Por qué un 'selfie' puede eclipsar a los Oscar
La foto de Ellen DeGeneres con media docena de estrellas es ya un mito de Internet. Explicamos por qué no podía ser de otra forma
Jennifer Lawrence no ganó un Oscar anoche. Ni Meryl Streep. Ni Channing Tatum, ni Julia Roberts ni Ellen DeGeneres, ni Bradley Cooper, ni Angelina Jolie. Y sin embargo, sus caras son lo más sonado, comentado y parodiado de la ceremonia de entrega de los Oscar que tuvo lugar anoche. Hacia el final de la gala, la presentadora, Ellen DeGeneres –gran conocedora de cómo puede un famoso mover al público en Internet–, se rodeó de este grupo de personas, le dio un teléfono móvil a Bradley Cooper y, juntas, el grupo de caras que más entradas de cine ha vendido en las últimas décadas participó en el acto más cotidiano, actual y moderno: el selfie. La foto hecha a uno mismo con teléfono móvil para publicación inmediata en redes sociales. Ellen DeGeneres escribió un mensaje ("Ojalá el brazo de Bradley fuera más largo. ¡La mejor foto de la histora!") y lo tuiteó.
No hicieron falta ni cinco horas para que esa imagen hiciera historia y para que esa historia hubiera devenido en mito. En media hora, el tuit había sido compartido 779.295 veces; más que el publicado por Obama tras su victoria en 2012 y hasta ahora más popular de la historia. En una hora, superaba el millón de retuits. Al terminar la ceremonia, llevaba dos. No se había visto nada parecido antes en la historia.
Como mandan los cánones, una imagen que ya era un símbolo universal hizo brotar las consabidas parodias con las que Internet asimila que el mundo exterior le ha colado un nuevo hito: jugando con la cara de Nicolas Cage, con la del perrito Dogue, de Grumpy Cat y con aquellos que muestren más emoción en el original.
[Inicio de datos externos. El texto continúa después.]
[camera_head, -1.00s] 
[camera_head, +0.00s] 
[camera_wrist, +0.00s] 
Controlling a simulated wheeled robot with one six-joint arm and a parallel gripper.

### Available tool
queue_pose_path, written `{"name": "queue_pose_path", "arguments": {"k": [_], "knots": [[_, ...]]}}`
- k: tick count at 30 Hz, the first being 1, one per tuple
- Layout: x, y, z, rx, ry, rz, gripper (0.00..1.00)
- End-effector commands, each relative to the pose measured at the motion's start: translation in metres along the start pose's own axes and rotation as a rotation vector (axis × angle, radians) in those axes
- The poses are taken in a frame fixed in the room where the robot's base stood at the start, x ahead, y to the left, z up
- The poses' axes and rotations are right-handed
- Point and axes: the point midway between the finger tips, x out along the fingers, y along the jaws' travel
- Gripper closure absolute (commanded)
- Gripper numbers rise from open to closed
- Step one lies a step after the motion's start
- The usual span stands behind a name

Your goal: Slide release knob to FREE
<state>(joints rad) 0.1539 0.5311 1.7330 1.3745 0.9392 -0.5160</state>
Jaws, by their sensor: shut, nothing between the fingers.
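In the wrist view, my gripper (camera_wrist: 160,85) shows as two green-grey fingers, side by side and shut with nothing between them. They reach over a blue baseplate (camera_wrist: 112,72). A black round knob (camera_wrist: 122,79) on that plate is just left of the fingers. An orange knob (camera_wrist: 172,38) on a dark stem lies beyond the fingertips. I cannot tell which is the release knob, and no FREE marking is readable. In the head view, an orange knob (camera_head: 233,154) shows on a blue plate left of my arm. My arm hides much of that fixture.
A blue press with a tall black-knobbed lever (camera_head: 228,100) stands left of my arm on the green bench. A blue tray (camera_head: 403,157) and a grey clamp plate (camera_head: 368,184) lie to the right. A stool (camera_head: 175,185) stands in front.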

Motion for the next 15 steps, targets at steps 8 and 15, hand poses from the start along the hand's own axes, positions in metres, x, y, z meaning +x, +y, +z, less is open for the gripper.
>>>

En este caso, claro, Kevin Spacey –el rostro distorsionado en un gesto entre la necesidad de poner una cara graciosa y la perfecta imitación del Baco enfermo de Caravaggio– y el hermano de Lupita Nyong'o, la ganadora a mejor actriz secundaria, también un radiante despliegue de emoción que prácticamente invita a hacer una tila y dejarla al lado de la pantalla.
En cierto modo, es la trayectoria normal de una imagen creada en lo que más atrae la atención del ser humano: la disonancia. A saber, el ver tanta mezcla de caras famosas y admiradas de varias generaciones, juntas; y no en el despliegue de una revista que probablemente hubiera tirado de Phtoshop para juntarlos en el mismo sitio, sino en algo tan cotidiano que hasta hace poco no tenía nombre y tan personal que hasta que no tuvo nombre todavía se consideraba risible despliegue de vanidad. Un selfie. La compulsión de compartirlo, por raro, se convierte en grande.
En este caso, además, está el contexto. Aún el peor y más soso de los casos, una ceremonia de los Oscar transmite a sus espectadores un halo de relativa relevancia histórica: un actor que gana el Oscar será un ganador del Oscar para el resto de sus días. Pero en el mejor y más jugoso de los casos, una ceremonia de los Oscar genera tal cantidad de frivolidades, gestos, vestidos, deslices, desplantes, chanzas y demás cotilleos entre estrellas del momento que a esa supuesta trascedencia le rodea un tipo de relevancia más potente: la del ahora. Un encontronazo entre estrellas a lo mejor no le importa a la historia pero nos importa a nosotros porque nos parece divertido. Y eso lo hace mucho más notable: como solo nos importará a nosotros, nos sentimos representados por ello.
Puede discutirse la relevancia histórica de un récord –que es al fin y al cabo algo que está ahí para ser superado y olvidado–, pero al menos por ahora, y sin albergar la menor duda de que será superado más pronto que tarde, los dos tipos de importancia, la del ahora y la eterna, se han convertido en una.